- [Data provided]
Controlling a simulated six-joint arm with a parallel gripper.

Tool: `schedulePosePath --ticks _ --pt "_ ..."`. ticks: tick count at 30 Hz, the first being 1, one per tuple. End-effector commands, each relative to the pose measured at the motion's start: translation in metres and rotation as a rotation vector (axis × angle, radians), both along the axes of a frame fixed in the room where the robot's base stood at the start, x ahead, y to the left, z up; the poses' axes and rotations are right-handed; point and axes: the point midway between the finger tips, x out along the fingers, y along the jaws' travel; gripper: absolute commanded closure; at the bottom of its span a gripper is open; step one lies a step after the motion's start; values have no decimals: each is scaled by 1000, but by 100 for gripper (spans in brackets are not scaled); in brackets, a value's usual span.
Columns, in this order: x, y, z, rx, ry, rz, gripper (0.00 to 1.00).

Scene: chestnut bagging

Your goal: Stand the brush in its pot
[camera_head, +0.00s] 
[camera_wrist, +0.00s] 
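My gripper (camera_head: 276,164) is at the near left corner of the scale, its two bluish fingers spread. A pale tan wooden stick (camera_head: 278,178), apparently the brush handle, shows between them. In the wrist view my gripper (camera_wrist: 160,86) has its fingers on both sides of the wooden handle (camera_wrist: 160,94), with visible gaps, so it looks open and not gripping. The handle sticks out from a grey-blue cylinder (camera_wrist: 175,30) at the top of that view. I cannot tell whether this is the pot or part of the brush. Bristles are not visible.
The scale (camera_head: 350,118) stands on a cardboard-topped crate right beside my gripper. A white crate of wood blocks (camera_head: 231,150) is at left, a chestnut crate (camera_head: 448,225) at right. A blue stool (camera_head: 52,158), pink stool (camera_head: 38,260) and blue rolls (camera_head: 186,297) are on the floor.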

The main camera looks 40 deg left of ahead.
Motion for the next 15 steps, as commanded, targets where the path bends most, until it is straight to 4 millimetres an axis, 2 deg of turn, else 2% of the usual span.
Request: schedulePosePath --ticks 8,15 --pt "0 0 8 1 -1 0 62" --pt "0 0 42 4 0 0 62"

- [Exercise objective]
Return exactly the leading lines of the listing, stopping after the line in which "[camera_head, +0.00s]" occurs.

- [Exercise response]
Controlling a simulated six-joint arm with a parallel gripper.

Tool: `schedulePosePath --ticks _ --pt "_ ..."`. ticks: tick count at 30 Hz, the first being 1, one per tuple. End-effector commands, each relative to the pose measured at the motion's start: translation in metres and rotation as a rotation vector (axis × angle, radians), both along the axes of a frame fixed in the room where the robot's base stood at the start, x ahead, y to the left, z up; the poses' axes and rotations are right-handed; point and axes: the point midway between the finger tips, x out along the fingers, y along the jaws' travel; gripper: absolute commanded closure; at the bottom of its span a gripper is open; step one lies a step after the motion's start; values have no decimals: each is scaled by 1000, but by 100 for gripper (spans in brackets are not scaled); in brackets, a value's usual span.
Columns, in this order: x, y, z, rx, ry, rz, gripper (0.00 to 1.00).

Scene: chestnut bagging

Your goal: Stand the brush in its pot
[camera_head, +0.00s] 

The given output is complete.